PSG had been reduced to counterattacks, clinging to shape and time. Dembélé, who had kept Liverpool alive with his wastefulness in France, had already missed one big chance at Anfield. When the ball fell to him again in space, he didn’t hesitate.
The reigning Ballon d’Or winner stepped into range and whipped a precise, ruthless strike beyond Giorgi Mamardashvili from distance. One clean, devastating finish. One goal that sucked the air straight out of the Kop.
Anfield’s belief evaporated in an instant. Whatever Liverpool had built in that furious opening to the second half went with it. The tie, already leaning heavily PSG’s way, finally toppled.
Fine Margins, Harsh Reality
Slot will look back at the overturned penalty on Alexis Mac Allister as a crucial hinge in the night. The Argentine went down, the stadium exploded, the referee pointed to the spot. For a brief, wild moment, it felt like the comeback had its ignition point.
VAR stepped in. The decision was reversed. The sense of injustice was real, but the technology got it right. And over two legs, Liverpool simply had not done enough to claim they were hard done by.
Mac Allister himself epitomised a troubled season. Pushed higher up the pitch to hide his faltering recovery runs, he never truly found his bearings. He was slow on the ball, loose in duels, and his needless booking at the end of the first half captured just how off the pace he has been. He improved after the break, buzzing around the box and drawing that overturned penalty, yet the sharper, authoritative version of him never quite emerged.
Behind him, Liverpool’s centre-backs did their part for long stretches. Virgil van Dijk and Ibrahima Konaté looked far more like themselves than in Paris, aggressive on the front foot and decisive in duels. Konaté, in particular, walked the line between bold and reckless, his positioning occasionally questionable but his interventions often vital in stopping PSG’s attacks at source and allowing Liverpool to sustain pressure.
Still, Dembélé scored twice across the tie. That’s the difference at this level: one forward takes his moments, the other side wastes theirs.
Salah’s Quiet Goodbye to a Stage He Owned
If this was indeed Mohamed Salah’s final Champions League appearance at Anfield, it was a strangely muted farewell.
Thrust into action earlier than planned after Hugo Ekitiké’s worrying Achilles injury on the half-hour mark, Salah immediately created Liverpool’s best chance of the first half. It felt like the script was writing itself again: the old king of European nights on this ground stepping forward just when his team needed him.
It never quite materialised. The Egyptian saw plenty of the ball but his touch deserted him too often, loose control and mis-hit passes scattering through his performance. It mirrored his season – numbers still respectable, the sharpness and inevitability of his prime years dulled.
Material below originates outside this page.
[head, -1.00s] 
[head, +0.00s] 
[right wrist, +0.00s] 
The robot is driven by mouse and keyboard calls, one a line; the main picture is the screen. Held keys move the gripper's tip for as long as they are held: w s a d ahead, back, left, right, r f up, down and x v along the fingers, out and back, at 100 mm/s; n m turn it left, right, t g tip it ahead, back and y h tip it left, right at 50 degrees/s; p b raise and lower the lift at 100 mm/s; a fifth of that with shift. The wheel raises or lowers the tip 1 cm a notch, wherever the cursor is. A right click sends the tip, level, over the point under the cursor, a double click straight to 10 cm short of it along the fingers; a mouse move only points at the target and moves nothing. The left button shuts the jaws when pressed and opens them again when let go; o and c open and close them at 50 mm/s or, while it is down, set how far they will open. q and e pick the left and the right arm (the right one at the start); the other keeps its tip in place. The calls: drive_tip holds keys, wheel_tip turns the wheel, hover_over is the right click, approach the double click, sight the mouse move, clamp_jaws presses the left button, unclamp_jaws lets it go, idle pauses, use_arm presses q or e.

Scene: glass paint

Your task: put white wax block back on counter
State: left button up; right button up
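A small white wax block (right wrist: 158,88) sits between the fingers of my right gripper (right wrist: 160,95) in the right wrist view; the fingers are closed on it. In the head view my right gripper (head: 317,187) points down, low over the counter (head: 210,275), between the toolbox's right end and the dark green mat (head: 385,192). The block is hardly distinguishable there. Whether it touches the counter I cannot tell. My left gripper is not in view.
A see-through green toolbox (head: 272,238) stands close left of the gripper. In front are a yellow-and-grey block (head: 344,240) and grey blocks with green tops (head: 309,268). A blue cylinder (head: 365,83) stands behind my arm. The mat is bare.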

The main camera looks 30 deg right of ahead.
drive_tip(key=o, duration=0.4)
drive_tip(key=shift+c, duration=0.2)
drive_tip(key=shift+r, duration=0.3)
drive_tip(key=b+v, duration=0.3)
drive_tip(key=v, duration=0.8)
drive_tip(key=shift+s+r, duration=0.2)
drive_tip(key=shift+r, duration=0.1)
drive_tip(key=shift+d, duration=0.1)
Florian Wirtz floated in and out of the game, clever in flashes but never imposing enough to bend it to his will. Cody Gakpo arrived at half-time and brought energy, yet no killer blow. Rio Ngumoha offered a brief spark before fading. By the time Curtis Jones came on, the contest was already drifting towards formality.
On the flanks, Jeremie Frimpong and Milos Kerkez embodied Liverpool’s intent. Frimpong went toe-to-toe with Khvicha Kvaratskhelia for 45 minutes, matching his pace and refusing to back down, even if the PSG star’s guile occasionally outfoxed him. Kerkez attacked the back post relentlessly and found himself on the wrong side of Achraf Hakimi more than once, only to waste two big chances that could at least have made the night interesting.
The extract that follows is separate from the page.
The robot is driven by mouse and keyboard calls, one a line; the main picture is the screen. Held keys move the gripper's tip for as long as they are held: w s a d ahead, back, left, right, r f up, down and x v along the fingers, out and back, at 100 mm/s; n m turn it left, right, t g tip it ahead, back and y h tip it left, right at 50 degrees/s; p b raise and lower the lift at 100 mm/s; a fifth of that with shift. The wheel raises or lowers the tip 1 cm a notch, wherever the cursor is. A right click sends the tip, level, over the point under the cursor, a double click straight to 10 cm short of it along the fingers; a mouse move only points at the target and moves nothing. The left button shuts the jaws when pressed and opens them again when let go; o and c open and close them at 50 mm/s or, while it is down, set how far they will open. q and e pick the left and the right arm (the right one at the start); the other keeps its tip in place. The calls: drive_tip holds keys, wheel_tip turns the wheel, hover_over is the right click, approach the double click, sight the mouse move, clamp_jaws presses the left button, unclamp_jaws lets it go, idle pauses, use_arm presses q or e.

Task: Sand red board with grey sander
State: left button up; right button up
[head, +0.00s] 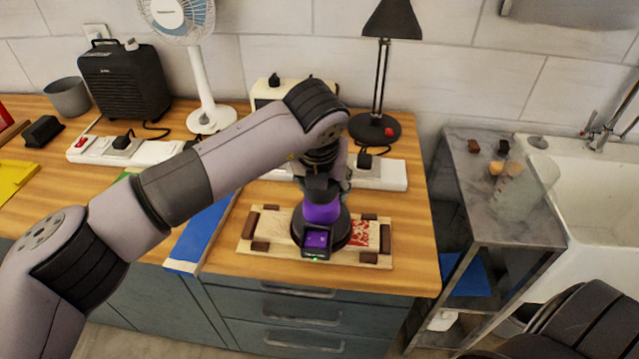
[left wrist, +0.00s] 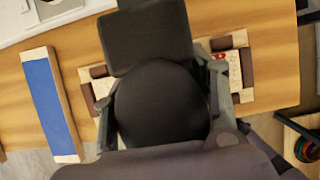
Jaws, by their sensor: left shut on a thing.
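The board (head: 361,234) lies on the wooden bench, pale with red patches of paint showing to the right of the sander. Dark brown blocks sit around it on a light wooden base (head: 375,260). The sander (head: 321,213) has a purple body, a dark round base and a small box with a green light. It stands over the board's middle and hides much of it. My left gripper (left wrist: 162,105) is shut on the sander from above; in the left wrist view its fingers sit either side of a dark rounded top. My right gripper is out of view.
A blue board (head: 203,232) lies left of the fixture. Power strips (head: 125,150), a fan (head: 208,110), a heater (head: 125,82) and a black lamp (head: 376,125) stand behind. The bench ends right of the fixture, before a grey side table (head: 470,180) and a sink (head: 590,190).

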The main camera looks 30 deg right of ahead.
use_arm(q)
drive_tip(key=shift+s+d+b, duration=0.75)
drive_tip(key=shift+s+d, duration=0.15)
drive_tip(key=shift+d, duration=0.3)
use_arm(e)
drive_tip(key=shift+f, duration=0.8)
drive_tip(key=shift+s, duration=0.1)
Ryan Gravenberch, refreshed after a weekend off, drove Liverpool forward from deep and threatened with shots from range. Dominik Szoboszlai demanded the ball and tried to drag his team up the pitch, yet the decisive moment he hunted never came.
Numbers That Hurt More Than They Comfort
The statistics tell a story Liverpool know too well: valiant, dominant for spells, but ultimately beaten by a side that made their moments count.
They finished with the higher expected goals – 1.92 to PSG’s 1.25 – and took 21 shots to the visitors’ tally. The second half alone delivered 1.47 xG and those 17 efforts on goal, underlining just how much they pinned PSG back after the interval.
The conditions played their part. The slick surface punished both teams, with each finishing below 88% pass completion. PSG, especially, struggled to keep the ball in the second half, completing only 63% of their passes as Liverpool swarmed and harried.
And yet the scoreboard stayed stubbornly one-sided. Safonov’s composure, Dembélé’s precision, Liverpool’s wastefulness: that’s the equation that decided the tie.
Liverpool leave the Champions League not with a collapse, but with a reminder of how thin the margins are at the very top. The structure is there, the fight is there, the crowd is always there.
What they lacked, across these two legs, was the ruthless edge that used to define their European nights. The question now is whether Slot can restore that in time for the next crack at this stage – or whether this exit marks the start of a different kind of Liverpool in Europe.